Continuing my Sunday evening "Lafferty and a drink" sessions....



"And a maiden doesn't look much like dew on crazy-weed in the morning, Magdalen," Robert Derby said, "but we recognize these identities."

I read "Continued on Next Rock" this afternoon. I didn't have anything fermented in the house to drink besides some sauerkraut. The thought of a sauerkraut shake didn't appeal to me. So, since it was yet early afternoon, my kind eldest daughter put on a pot of coffee for me. Cheap stuff, Wegmans Columbian, drip brewed with well water from the tap. A splash of raw farm milk freshly squeezed from a friend's fresh cow, more cream to it than you'd find in any processed moo juice. For a "sweetener", I paired the coffee with a pipeful of McClelland's VBC (vanilla black cavendish), a mild aromatic tobacco with a pleasant room note.

Relaxed, I was able to enter into a fever dream of a story. Only briefly did I wish that I had been better prepared with cheap whiskey at hand.

This was my first time reading "Next Rock" and, despite its popularity and frequent mentions, I didn't really know what it was about and didn't know what to expect. For some reason, I had gotten the mistaken notion that "rock" was slang for planet. So, I was surprised. For the first few pages, I thought that we were being given a quirky twist on a straight archaeological dig story. I kept waiting for the sf punch. And it never does quite come, at least not in the way I expected. Instead, we get Midwest mythopoeia, a mash-up of Creek and Greek mythos. If only someone would come up with a word starting in Buffalo and ending with punk that could work as a convenient shorthand to describe this type of story!

The heart of the story is etched in stone. It's the part that convinced me to love the story (and I was rather "meh" toward the story until the first rock is read). I read and re-read the poem and then read it aloud to my wife. And, as is often the case with Lafferty, this reading aloud, giving breath to the words, made the story alive, vibrant and real and really funny.

It was especially fun to read to my wife because she is a fan of a Billy Collins poem that doesn't do anything for me. It sends her into giggle fits.

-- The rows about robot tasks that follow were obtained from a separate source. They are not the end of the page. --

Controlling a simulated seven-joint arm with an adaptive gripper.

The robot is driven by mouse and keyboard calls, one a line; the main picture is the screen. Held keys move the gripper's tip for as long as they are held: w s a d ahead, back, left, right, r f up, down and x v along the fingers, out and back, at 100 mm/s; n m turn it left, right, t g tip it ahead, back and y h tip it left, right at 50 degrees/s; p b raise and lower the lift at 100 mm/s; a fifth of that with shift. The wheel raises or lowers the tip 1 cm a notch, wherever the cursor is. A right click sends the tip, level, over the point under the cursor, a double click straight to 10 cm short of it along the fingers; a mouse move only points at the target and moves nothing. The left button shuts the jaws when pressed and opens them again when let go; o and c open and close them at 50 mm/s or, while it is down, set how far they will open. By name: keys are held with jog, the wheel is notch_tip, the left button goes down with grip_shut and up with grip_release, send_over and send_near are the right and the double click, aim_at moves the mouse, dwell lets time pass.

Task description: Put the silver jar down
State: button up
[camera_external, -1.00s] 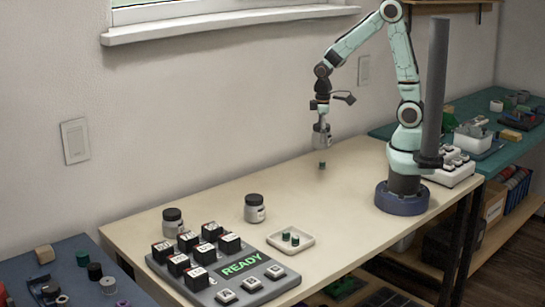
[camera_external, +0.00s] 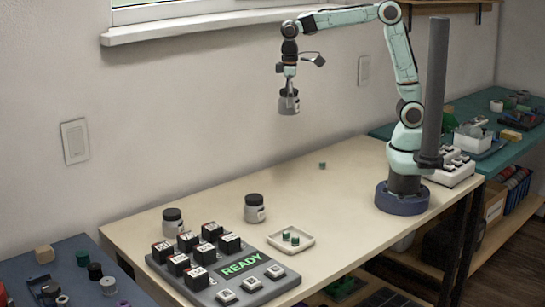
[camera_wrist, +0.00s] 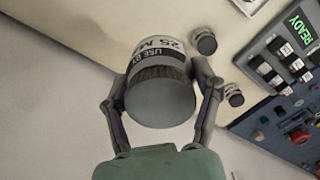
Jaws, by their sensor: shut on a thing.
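The silver jar (camera_external: 288,106) is held upright in the air, high above the table (camera_external: 300,190), in the external view. My gripper (camera_external: 289,93) is shut on it from above. In the wrist view the jar (camera_wrist: 160,98) fills the space between the two fingers of my gripper (camera_wrist: 160,90), with a white printed label partly seen. Its underside is hidden in the wrist view.
Two similar dark-lidded jars (camera_external: 172,222) (camera_external: 254,209) stand on the table. A button board reading READY (camera_external: 240,265) lies at the front left, beside a tray (camera_external: 305,238) with small green pieces. Another green piece (camera_external: 322,166) lies farther back. The table's middle is clear.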

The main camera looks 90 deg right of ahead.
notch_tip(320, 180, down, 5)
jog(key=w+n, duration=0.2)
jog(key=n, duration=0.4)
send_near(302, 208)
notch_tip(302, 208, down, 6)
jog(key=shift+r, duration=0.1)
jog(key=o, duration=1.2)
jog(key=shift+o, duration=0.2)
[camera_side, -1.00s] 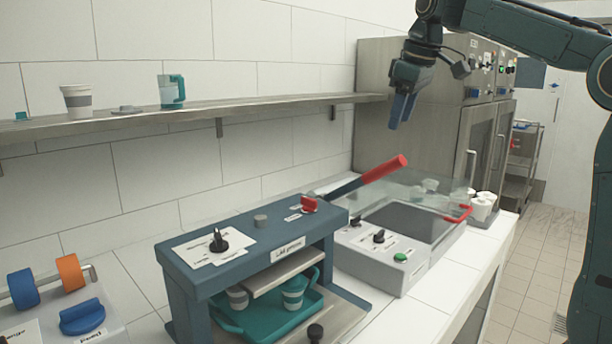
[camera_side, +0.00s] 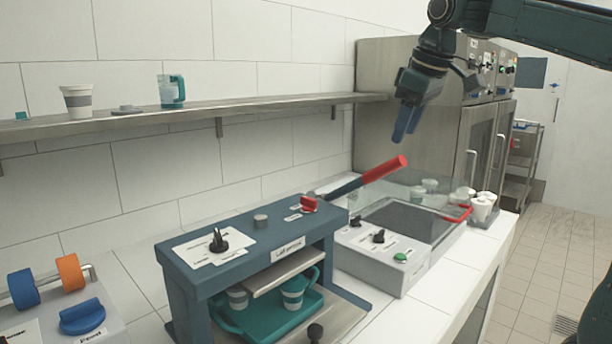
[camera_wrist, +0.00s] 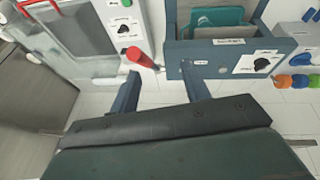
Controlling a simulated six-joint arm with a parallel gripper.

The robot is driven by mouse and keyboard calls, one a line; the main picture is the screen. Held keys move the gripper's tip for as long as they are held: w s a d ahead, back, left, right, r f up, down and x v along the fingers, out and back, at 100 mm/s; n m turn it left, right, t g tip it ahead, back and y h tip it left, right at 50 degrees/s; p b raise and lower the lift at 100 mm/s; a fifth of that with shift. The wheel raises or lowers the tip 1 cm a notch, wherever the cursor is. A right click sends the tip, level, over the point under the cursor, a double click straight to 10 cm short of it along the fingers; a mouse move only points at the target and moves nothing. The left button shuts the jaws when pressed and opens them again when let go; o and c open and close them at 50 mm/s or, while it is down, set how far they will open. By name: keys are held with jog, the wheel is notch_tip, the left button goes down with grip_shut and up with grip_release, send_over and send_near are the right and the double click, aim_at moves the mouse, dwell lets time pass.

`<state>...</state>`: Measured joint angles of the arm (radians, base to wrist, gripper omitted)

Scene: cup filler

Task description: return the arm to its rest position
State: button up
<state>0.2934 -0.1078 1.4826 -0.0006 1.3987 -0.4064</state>
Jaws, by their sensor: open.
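My gripper (camera_side: 405,128) hangs in the air in the side view, fingers pointing down, in front of the steel cabinet and above the clear-lidded machine. In the wrist view my gripper (camera_wrist: 158,84) shows its two fingers spread apart with nothing between them. The red-handled lever (camera_side: 385,170) lies below the fingers and apart from them. It also shows in the wrist view (camera_wrist: 140,56), beyond the fingertips.
A blue press frame (camera_side: 250,240) holds a teal tray (camera_side: 262,322) with cups. The grey machine (camera_side: 385,262) has a clear lid. A wall shelf (camera_side: 250,107) carries a cup (camera_side: 76,101) and a teal-handled jug (camera_side: 168,92). The steel cabinet (camera_side: 400,75) stands behind my gripper.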

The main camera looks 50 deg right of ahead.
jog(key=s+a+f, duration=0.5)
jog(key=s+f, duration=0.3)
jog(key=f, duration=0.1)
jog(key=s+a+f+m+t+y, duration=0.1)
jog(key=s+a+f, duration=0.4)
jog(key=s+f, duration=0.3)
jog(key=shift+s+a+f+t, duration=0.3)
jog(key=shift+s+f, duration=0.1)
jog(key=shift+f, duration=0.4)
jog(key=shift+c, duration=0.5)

And Collins reading it: http://youtu.be/56Iq3PbSWZY

Lafferty and Collins are having fun in a similar way in their respective works, though Lafferty's is the more rambunctious, the funnier, and possibly the superiorly poetic. Anyhow, it's another bit of fun artistic overlap, an instance of Lafferty in asynchronous conversation with the poets who came before him and the poets who would come after, including one poet who is widely respected at both the critical and popular level (a rare feat these days)! I say we ask Billy Collins to submit something to FoL3! "Eros and Anteros: Lafferty's Masterful Demonstration of Anterotic Imagery In Amateur Poetics" ;-)

Saturday, March 7, 2015

Retelling the Parsifal legend...

In a previous post, I asked, "What is Lafferty adopting and adapting and making new in Fourth Mansions? Is it a mashup of 50s sf esp with Arthurian defenders with a literalized metaphor of spiritual ascent?"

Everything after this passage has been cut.